#### [Directions for this task]
Write out the data below in full. Keep it exact.

(Extracted records)

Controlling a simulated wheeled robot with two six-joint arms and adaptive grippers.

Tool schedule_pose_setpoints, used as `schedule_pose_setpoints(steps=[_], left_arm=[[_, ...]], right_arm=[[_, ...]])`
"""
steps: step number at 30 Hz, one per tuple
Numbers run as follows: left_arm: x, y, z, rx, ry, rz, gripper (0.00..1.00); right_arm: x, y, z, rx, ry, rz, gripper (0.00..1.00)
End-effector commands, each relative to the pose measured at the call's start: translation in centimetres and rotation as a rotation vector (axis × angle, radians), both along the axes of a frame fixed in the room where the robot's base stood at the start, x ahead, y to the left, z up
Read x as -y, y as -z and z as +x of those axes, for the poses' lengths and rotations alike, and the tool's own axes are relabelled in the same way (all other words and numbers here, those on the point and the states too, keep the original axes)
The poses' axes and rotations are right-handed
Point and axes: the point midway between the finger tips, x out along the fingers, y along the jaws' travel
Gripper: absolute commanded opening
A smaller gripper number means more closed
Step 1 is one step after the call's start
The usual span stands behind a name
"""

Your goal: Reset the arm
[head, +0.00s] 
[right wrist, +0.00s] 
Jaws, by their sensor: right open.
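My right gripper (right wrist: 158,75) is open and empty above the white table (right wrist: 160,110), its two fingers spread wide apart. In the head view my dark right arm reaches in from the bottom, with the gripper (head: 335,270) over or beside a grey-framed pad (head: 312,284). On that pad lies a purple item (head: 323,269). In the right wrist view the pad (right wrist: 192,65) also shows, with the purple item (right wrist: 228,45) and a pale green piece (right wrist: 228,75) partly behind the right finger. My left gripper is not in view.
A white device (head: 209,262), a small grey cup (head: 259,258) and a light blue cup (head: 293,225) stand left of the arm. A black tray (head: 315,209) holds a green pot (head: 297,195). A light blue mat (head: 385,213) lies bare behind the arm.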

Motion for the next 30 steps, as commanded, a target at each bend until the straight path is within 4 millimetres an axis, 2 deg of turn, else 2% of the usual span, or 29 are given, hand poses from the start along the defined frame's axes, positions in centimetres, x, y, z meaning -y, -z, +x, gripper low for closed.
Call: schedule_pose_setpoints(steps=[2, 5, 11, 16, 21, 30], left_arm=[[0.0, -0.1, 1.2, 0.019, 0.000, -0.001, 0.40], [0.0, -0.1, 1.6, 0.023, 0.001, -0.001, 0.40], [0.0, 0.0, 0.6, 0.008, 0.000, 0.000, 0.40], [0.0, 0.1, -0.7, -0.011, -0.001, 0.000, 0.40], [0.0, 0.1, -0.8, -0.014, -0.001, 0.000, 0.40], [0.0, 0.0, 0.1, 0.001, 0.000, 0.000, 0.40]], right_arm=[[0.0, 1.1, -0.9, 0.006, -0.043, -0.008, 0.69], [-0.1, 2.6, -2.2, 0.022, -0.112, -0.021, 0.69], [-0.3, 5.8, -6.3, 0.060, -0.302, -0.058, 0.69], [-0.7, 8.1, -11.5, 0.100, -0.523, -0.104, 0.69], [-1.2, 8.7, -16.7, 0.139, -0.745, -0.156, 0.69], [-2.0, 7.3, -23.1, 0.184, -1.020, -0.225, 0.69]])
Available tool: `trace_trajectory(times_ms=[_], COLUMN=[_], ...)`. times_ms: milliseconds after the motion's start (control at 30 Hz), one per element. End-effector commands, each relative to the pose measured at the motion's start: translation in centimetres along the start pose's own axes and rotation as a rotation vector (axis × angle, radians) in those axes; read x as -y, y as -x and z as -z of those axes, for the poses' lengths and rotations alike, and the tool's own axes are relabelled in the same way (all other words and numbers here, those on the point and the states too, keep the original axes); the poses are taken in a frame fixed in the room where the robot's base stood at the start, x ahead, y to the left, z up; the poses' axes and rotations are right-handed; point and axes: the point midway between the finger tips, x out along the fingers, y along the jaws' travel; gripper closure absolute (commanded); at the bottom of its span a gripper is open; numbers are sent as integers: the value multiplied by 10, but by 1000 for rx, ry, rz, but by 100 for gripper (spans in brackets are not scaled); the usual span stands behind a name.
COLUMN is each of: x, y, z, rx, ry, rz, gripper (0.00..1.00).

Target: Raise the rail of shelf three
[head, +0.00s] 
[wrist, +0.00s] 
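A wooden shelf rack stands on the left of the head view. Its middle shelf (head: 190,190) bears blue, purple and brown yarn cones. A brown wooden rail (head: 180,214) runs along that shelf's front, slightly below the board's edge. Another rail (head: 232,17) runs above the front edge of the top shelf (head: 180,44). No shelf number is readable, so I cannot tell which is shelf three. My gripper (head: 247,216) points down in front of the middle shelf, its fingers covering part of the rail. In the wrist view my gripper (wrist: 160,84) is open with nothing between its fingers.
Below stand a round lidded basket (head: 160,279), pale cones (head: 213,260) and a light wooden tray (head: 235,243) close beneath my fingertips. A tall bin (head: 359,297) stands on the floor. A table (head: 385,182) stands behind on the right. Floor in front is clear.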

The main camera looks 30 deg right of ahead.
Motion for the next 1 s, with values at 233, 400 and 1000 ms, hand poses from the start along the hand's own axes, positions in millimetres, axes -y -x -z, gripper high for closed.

#### [Complete response]
Controlling a simulated wheeled robot with two six-joint arms and adaptive grippers.

Tool schedule_pose_setpoints, used as `schedule_pose_setpoints(steps=[_], left_arm=[[_, ...]], right_arm=[[_, ...]])`
"""
steps: step number at 30 Hz, one per tuple
Numbers run as follows: left_arm: x, y, z, rx, ry, rz, gripper (0.00..1.00); right_arm: x, y, z, rx, ry, rz, gripper (0.00..1.00)
End-effector commands, each relative to the pose measured at the call's start: translation in centimetres and rotation as a rotation vector (axis × angle, radians), both along the axes of a frame fixed in the room where the robot's base stood at the start, x ahead, y to the left, z up
Read x as -y, y as -z and z as +x of those axes, for the poses' lengths and rotations alike, and the tool's own axes are relabelled in the same way (all other words and numbers here, those on the point and the states too, keep the original axes)
The poses' axes and rotations are right-handed
Point and axes: the point midway between the finger tips, x out along the fingers, y along the jaws' travel
Gripper: absolute commanded opening
A smaller gripper number means more closed
Step 1 is one step after the call's start
The usual span stands behind a name
"""

Your goal: Reset the arm
[head, +0.00s] 
[right wrist, +0.00s] 
Jaws, by their sensor: right open.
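My right gripper (right wrist: 158,75) is open and empty above the white table (right wrist: 160,110), its two fingers spread wide apart. In the head view my dark right arm reaches in from the bottom, with the gripper (head: 335,270) over or beside a grey-framed pad (head: 312,284). On that pad lies a purple item (head: 323,269). In the right wrist view the pad (right wrist: 192,65) also shows, with the purple item (right wrist: 228,45) and a pale green piece (right wrist: 228,75) partly behind the right finger. My left gripper is not in view.
A white device (head: 209,262), a small grey cup (head: 259,258) and a light blue cup (head: 293,225) stand left of the arm. A black tray (head: 315,209) holds a green pot (head: 297,195). A light blue mat (head: 385,213) lies bare behind the arm.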

Motion for the next 30 steps, as commanded, a target at each bend until the straight path is within 4 millimetres an axis, 2 deg of turn, else 2% of the usual span, or 29 are given, hand poses from the start along the defined frame's axes, positions in centimetres, x, y, z meaning -y, -z, +x, gripper low for closed.
Call: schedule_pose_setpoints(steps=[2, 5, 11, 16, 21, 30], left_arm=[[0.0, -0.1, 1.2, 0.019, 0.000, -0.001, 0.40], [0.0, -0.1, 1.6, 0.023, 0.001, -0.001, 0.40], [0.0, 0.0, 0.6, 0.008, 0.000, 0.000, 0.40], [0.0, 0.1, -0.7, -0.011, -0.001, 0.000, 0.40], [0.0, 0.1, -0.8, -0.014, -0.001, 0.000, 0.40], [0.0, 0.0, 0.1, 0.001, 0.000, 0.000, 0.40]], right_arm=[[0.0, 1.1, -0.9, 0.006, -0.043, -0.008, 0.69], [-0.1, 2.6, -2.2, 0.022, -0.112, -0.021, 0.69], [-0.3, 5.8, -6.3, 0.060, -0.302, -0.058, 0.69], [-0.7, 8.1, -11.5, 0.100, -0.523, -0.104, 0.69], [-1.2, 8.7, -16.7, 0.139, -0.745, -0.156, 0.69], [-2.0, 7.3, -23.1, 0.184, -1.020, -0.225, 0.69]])
Available tool: `trace_trajectory(times_ms=[_], COLUMN=[_], ...)`. times_ms: milliseconds after the motion's start (control at 30 Hz), one per element. End-effector commands, each relative to the pose measured at the motion's start: translation in centimetres along the start pose's own axes and rotation as a rotation vector (axis × angle, radians) in those axes; read x as -y, y as -x and z as -z of those axes, for the poses' lengths and rotations alike, and the tool's own axes are relabelled in the same way (all other words and numbers here, those on the point and the states too, keep the original axes); the poses are taken in a frame fixed in the room where the robot's base stood at the start, x ahead, y to the left, z up; the poses' axes and rotations are right-handed; point and axes: the point midway between the finger tips, x out along the fingers, y along the jaws' travel; gripper closure absolute (commanded); at the bottom of its span a gripper is open; numbers are sent as integers: the value multiplied by 10, but by 1000 for rx, ry, rz, but by 100 for gripper (spans in brackets are not scaled); the usual span stands behind a name.
COLUMN is each of: x, y, z, rx, ry, rz, gripper (0.00..1.00).

Target: Raise the rail of shelf three
[head, +0.00s] 
[wrist, +0.00s] 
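A wooden shelf rack stands on the left of the head view. Its middle shelf (head: 190,190) bears blue, purple and brown yarn cones. A brown wooden rail (head: 180,214) runs along that shelf's front, slightly below the board's edge. Another rail (head: 232,17) runs above the front edge of the top shelf (head: 180,44). No shelf number is readable, so I cannot tell which is shelf three. My gripper (head: 247,216) points down in front of the middle shelf, its fingers covering part of the rail. In the wrist view my gripper (wrist: 160,84) is open with nothing between its fingers.
Below stand a round lidded basket (head: 160,279), pale cones (head: 213,260) and a light wooden tray (head: 235,243) close beneath my fingertips. A tall bin (head: 359,297) stands on the floor. A table (head: 385,182) stands behind on the right. Floor in front is clear.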

The main camera looks 30 deg right of ahead.
Motion for the next 1 s, with values at 233, 400 and 1000 ms, hand poses from the start along the hand's own axes, positions in millimetres, axes -y -x -z, gripper high for closed.

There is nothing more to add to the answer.